The distinction between what's green and what isn't lies in the details. For example, recycling is a good idea, as is reusing raw materials rather than using virgin ones. However, the current process we use to recycle is flawed in many ways. For one thing, two separate lumbering and equally inefficient vehicles pick up your garbage and your recycling. Another flaw is the energy required by large recycling centers to process these used products back into raw materials.
The choice to recycle extends to housing as well. Eco-friendly people strenuously debate whether it's more environmentally friendly to renovate an existing structure into a greener version of itself or to tear it down and build an eco-friendly house from scratch. As old and previously run-down neighborhoods are rediscovered and reborn as people move back into cities across the U.S., the question is coming up more than ever.
There's no hard-and-fast rule we could use to settle this debate; the best choice for you depends on your individual situation. That said, it's difficult to justify destroying an existing house instead of simply renovating it. On the other hand, some houses may be so run-down that renovating may cost more than rebuilding.
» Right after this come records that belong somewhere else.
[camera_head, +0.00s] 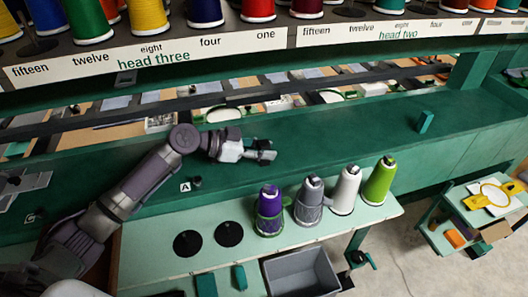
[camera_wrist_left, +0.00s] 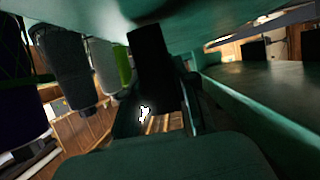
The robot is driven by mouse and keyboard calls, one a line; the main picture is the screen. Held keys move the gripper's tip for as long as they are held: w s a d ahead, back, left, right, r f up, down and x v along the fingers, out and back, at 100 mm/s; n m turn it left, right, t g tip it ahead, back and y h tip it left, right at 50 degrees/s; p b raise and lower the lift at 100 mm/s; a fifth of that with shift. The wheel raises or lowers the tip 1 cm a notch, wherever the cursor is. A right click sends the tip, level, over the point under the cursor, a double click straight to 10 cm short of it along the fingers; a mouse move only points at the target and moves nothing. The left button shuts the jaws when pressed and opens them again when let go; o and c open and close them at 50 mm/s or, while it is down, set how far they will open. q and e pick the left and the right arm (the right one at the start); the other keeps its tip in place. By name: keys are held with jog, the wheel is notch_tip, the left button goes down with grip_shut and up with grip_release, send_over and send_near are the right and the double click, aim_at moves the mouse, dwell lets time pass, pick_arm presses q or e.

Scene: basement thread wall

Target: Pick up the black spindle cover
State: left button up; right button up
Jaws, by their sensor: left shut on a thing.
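My left gripper (camera_head: 262,152) is above the green machine ledge, right of the letter A label. It is shut on a small dark piece that looks like the black spindle cover, hard to tell apart from the dark fingers. In the left wrist view a black block (camera_wrist_left: 150,60) stands in the middle, and I cannot tell whether it is the cover or a finger. A small black knob (camera_head: 197,182) sits beside the A label on the ledge, left of and below the gripper. My right gripper is not in view.
Purple (camera_head: 270,202), grey (camera_head: 310,197), white (camera_head: 346,188) and green (camera_head: 380,180) thread cones stand on the pale shelf. Two black discs (camera_head: 187,243) (camera_head: 229,234) lie left of them. A grey bin (camera_head: 302,272) is below. The ledge right of the gripper is mostly clear, with a green block (camera_head: 425,121).

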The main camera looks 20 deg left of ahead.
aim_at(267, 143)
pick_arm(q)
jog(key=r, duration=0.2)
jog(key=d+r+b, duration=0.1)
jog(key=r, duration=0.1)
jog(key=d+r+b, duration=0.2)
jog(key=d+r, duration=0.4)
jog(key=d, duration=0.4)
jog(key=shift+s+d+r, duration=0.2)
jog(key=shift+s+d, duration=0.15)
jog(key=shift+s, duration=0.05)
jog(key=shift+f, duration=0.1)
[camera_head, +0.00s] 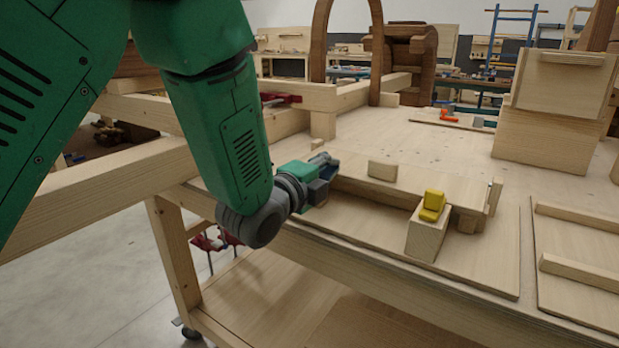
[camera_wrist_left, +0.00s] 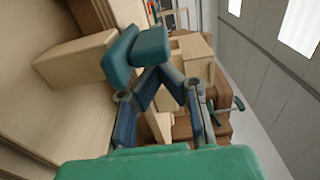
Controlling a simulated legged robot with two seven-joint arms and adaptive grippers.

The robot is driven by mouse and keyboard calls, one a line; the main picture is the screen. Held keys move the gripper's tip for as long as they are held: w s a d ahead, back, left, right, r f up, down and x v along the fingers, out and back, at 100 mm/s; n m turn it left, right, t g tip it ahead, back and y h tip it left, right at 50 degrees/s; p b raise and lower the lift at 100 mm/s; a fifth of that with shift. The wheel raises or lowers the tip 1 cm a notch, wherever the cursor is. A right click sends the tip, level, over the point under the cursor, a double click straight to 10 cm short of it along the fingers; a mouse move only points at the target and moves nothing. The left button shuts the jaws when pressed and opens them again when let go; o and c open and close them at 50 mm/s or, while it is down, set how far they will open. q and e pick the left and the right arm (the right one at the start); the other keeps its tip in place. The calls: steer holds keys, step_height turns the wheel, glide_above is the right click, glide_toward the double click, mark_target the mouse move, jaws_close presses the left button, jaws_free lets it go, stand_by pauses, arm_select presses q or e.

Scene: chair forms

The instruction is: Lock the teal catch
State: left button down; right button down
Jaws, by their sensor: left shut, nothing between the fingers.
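The teal catch (camera_wrist_left: 122,58) shows in the left wrist view as two rounded blocks set in a V at the end of a pale wooden block (camera_wrist_left: 72,62). Its second part (camera_wrist_left: 150,44) lies just beyond my left fingertips. My left gripper (camera_wrist_left: 160,73) is shut and empty, its tips right at this part; I cannot tell whether they touch. In the head view my left gripper (camera_head: 326,166) is at the left end of the wooden fixture and hides most or all of the teal catch. My right gripper is out of view.
A yellow catch (camera_head: 432,206) sits on a wooden block (camera_head: 428,236) to the right, on the fixture board (camera_head: 480,266). A small wooden block (camera_head: 382,170) stands behind. Another board with strips (camera_head: 580,273) lies at far right. Free tabletop (camera_head: 440,150) lies behind.

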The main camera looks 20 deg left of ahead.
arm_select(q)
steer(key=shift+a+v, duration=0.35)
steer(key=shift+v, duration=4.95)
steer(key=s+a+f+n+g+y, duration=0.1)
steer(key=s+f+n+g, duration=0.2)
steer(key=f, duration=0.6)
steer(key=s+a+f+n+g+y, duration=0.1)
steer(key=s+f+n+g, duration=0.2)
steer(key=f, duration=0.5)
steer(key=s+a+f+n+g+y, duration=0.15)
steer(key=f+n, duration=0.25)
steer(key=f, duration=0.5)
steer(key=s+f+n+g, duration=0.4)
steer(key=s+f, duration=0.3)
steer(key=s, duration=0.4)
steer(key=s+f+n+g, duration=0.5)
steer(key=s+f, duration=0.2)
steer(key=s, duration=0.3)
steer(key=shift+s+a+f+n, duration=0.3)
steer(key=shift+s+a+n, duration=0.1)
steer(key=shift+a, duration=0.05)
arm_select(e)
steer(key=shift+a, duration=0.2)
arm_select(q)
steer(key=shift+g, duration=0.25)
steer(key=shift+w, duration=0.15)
For the most part, however, it's a better choice from an environmental standpoint to renovate rather than rebuild. Why? It's simple: A lot of different parts make up the standard home. For example, drywall or plaster covers wood stud frames to form walls. There's molding along the ceilings and floors. A roof is covered by shingles and tarpaper, layered over plywood and supported by wooden rafters. There are pipes and ducts hidden throughout the structure. Restrooms have old toilets and bathtubs, sinks and tiles. All of this stuff -- and every other bit of material used in the original home's construction -- has to go somewhere, and that somewhere is usually the municipal dump.